If you spend enough time in the backcountry, you will find yourself having to make fire under extreme conditions: in a downpour, snowstorm or where the risk of hypothermia is nipping at your heels.
Getting in the habit of always carrying three firestarters (stormproof matches, spark rod and lighter) and a vial of cotton balls smeared with Vaseline is a critical step in being prepared.
Your other friend, found in most forests throughout the world, is resinous wood, particularly the old stumps and logs from dead pine, spruce and other conifers. We have used this wood on winter survival courses in the deep snow and in wet weather during the summer months, and it has been key in getting ignition and warming our bones during cold nights. Conifers are the king of fuel woods when survival is at stake and will work even when it's been raining for ten days straight.

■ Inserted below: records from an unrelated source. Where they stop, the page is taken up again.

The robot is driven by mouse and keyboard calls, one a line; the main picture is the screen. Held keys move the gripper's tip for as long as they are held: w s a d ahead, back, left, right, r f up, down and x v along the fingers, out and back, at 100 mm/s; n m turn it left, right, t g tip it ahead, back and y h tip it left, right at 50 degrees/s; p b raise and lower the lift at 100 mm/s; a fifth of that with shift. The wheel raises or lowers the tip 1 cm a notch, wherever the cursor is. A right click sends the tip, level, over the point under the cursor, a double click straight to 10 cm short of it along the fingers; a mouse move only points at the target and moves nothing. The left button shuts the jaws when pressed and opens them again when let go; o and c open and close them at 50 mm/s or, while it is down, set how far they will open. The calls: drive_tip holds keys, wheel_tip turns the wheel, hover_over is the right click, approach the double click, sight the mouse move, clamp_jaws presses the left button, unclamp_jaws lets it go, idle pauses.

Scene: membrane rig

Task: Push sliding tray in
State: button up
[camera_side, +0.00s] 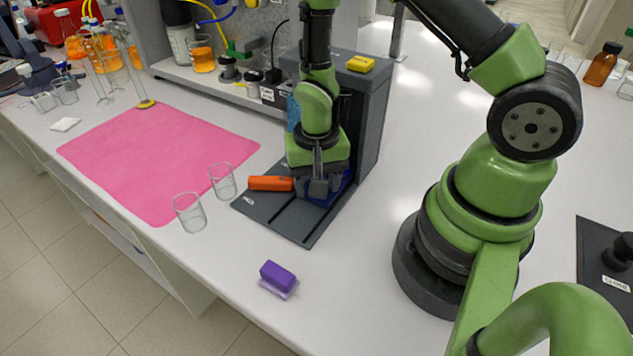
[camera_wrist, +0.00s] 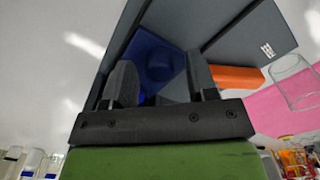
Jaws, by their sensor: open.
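The membrane rig (camera_side: 362,115) is a dark grey upright housing with a flat grey base (camera_side: 285,222) reaching out in front. A blue part (camera_side: 346,186), seemingly the sliding tray, sits low at the housing's front, mostly hidden behind my gripper. My gripper (camera_side: 318,188) points down over it, jaws open. In the wrist view the blue part (camera_wrist: 160,58) shows between the two spread fingers of my gripper (camera_wrist: 160,75). I cannot tell whether the fingers touch it. An orange block (camera_side: 270,183) lies beside the fingers, on the left; it also shows in the wrist view (camera_wrist: 237,79).
Two glass beakers (camera_side: 222,181) (camera_side: 189,213) stand left of the base, near a pink mat (camera_side: 155,160). A purple block (camera_side: 278,276) lies near the front edge. A yellow item (camera_side: 360,63) rests atop the housing.

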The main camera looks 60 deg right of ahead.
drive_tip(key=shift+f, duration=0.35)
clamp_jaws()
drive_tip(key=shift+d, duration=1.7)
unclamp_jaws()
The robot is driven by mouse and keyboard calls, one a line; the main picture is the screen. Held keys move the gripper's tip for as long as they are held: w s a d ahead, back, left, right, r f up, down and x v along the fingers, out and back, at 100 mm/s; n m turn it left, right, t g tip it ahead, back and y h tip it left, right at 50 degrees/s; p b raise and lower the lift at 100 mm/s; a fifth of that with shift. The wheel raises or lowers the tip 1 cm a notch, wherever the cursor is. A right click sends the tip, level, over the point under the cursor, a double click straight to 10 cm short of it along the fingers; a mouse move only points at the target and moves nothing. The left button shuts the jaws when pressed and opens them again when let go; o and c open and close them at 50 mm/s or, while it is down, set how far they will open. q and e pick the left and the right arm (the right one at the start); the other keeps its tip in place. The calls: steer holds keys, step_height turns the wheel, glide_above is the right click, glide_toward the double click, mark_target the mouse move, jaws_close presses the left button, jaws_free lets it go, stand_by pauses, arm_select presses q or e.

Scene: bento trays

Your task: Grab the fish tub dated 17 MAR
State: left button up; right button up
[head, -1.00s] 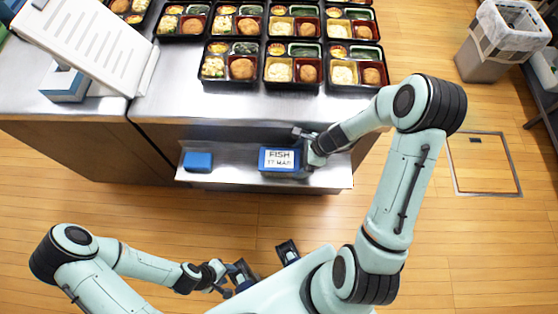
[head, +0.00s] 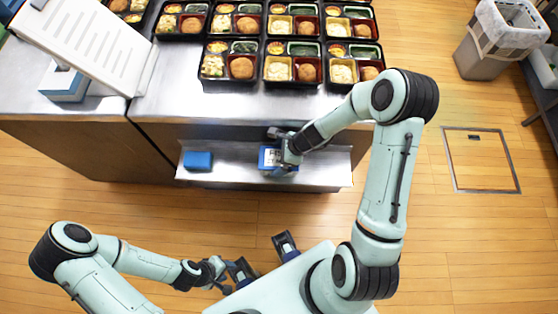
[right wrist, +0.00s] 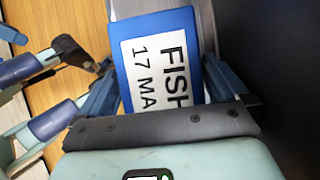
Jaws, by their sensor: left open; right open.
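The fish tub (head: 267,157) is blue with a white label and sits on the low metal shelf (head: 228,172). In the right wrist view the tub (right wrist: 120,60) shows its label reading FISH and 17 MA, the rest cut off by my gripper. My right gripper (head: 281,157) is over the tub and hides its right part in the head view. In the right wrist view, the right gripper's fingers (right wrist: 160,85) are open, one on each side of the tub. I cannot tell whether they touch it. My left gripper (head: 232,278) is open and empty, low above the floor, far from the shelf.
A second blue tub (head: 198,161) sits on the shelf's left, its label not visible. Above is a metal counter (head: 190,105) with rows of filled bento trays (head: 228,82) and a white slanted stand (head: 90,45). A bin (head: 497,45) stands at the far right.

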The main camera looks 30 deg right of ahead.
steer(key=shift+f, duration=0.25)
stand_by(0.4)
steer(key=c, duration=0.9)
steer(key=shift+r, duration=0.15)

Look for old stumps in pine or spruce forests or use dead-standing trees. The yellow tinge lacing the dead wood is what you're looking for. Some companies actually sell "fatwood" firestarting fuel which is nothing more than resinous wood sawn into small pieces.
This shaving technique is a woodcraft skill that you can practice in your backyard. This is where a quality fixed-blade comes into play. Otherwise, keep an eye out for that yellow-tinged wood on your next hike and try it for firestarting. It can be a true lifesaver for when the chips are down and it's been raining for days.
The telltale yellow hue and the strong, Pine-Sol-like aroma of the shaved wood will indicate you are using a conifer.
Place your blade almost parallel to the branch or stump and shave off fine pieces of the resinous wood to create a handful of tinder.
This pile of shavings can be ignited quickly with a spark rod or lighter even if the wood is wet.